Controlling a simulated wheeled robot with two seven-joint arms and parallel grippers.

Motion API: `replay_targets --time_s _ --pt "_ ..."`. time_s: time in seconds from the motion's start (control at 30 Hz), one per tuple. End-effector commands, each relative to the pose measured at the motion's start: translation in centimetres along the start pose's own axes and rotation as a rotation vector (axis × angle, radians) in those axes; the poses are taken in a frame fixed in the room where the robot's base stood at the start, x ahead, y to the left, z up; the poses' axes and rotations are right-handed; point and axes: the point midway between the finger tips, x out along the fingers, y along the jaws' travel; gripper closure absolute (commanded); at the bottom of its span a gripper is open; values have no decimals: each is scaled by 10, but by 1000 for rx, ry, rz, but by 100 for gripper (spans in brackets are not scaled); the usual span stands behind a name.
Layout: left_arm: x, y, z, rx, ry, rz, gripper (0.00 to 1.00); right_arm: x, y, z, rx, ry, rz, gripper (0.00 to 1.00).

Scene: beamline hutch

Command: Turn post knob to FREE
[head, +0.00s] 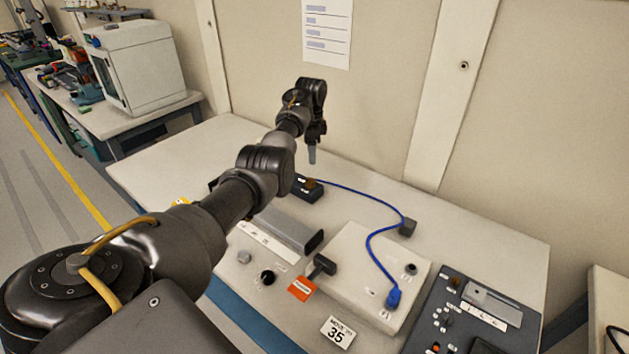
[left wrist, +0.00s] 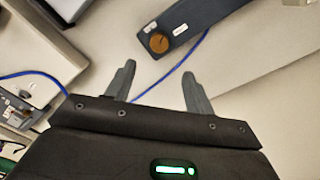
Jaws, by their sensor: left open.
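A dark box with a round brown-orange knob (head: 310,183) sits on the bench, just below my left gripper (head: 312,155). I take this for the post knob. In the left wrist view the knob (left wrist: 158,42) has a dark mark across its face and small white labels on either side, too small to read. My left gripper (left wrist: 159,72) is open and empty, its two fingers apart. It points down above the bench near the knob and does not touch it. My right gripper is not in view.
A blue cable (head: 371,244) runs from near the knob box past a small dark block to a pale raised box (head: 370,270). A grey block (head: 288,230), a black knob (head: 267,276), an orange tag (head: 301,288) and a dark control panel (head: 470,312) stand nearer.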

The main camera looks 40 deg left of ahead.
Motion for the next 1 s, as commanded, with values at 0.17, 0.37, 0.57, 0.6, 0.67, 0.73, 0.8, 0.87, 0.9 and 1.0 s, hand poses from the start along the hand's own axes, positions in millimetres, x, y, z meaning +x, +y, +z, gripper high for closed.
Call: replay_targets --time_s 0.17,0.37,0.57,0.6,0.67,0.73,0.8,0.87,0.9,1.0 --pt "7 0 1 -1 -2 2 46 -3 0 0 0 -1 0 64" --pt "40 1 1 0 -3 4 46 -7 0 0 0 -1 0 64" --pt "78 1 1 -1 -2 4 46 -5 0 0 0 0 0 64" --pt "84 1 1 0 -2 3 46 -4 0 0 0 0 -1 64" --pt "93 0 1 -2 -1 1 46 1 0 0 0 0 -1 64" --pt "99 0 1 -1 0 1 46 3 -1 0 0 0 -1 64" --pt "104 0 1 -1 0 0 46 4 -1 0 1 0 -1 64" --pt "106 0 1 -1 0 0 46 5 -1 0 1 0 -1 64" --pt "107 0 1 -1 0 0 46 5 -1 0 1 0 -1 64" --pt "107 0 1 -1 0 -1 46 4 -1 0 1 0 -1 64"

————

§ **EXERCISE INSTRUCTIONS**
Only the lines from the beginning of the material to the line containing "Scene: beamline hutch" should be echoed, verbatim and in full.

§ **COMPLETED TASK**
Controlling a simulated wheeled robot with two seven-joint arms and parallel grippers.

Motion API: `replay_targets --time_s _ --pt "_ ..."`. time_s: time in seconds from the motion's start (control at 30 Hz), one per tuple. End-effector commands, each relative to the pose measured at the motion's start: translation in centimetres along the start pose's own axes and rotation as a rotation vector (axis × angle, radians) in those axes; the poses are taken in a frame fixed in the room where the robot's base stood at the start, x ahead, y to the left, z up; the poses' axes and rotations are right-handed; point and axes: the point midway between the finger tips, x out along the fingers, y along the jaws' travel; gripper closure absolute (commanded); at the bottom of its span a gripper is open; values have no decimals: each is scaled by 10, but by 1000 for rx, ry, rz, but by 100 for gripper (spans in brackets are not scaled); the usual span stands behind a name.
Layout: left_arm: x, y, z, rx, ry, rz, gripper (0.00 to 1.00); right_arm: x, y, z, rx, ry, rz, gripper (0.00 to 1.00).

Scene: beamline hutch

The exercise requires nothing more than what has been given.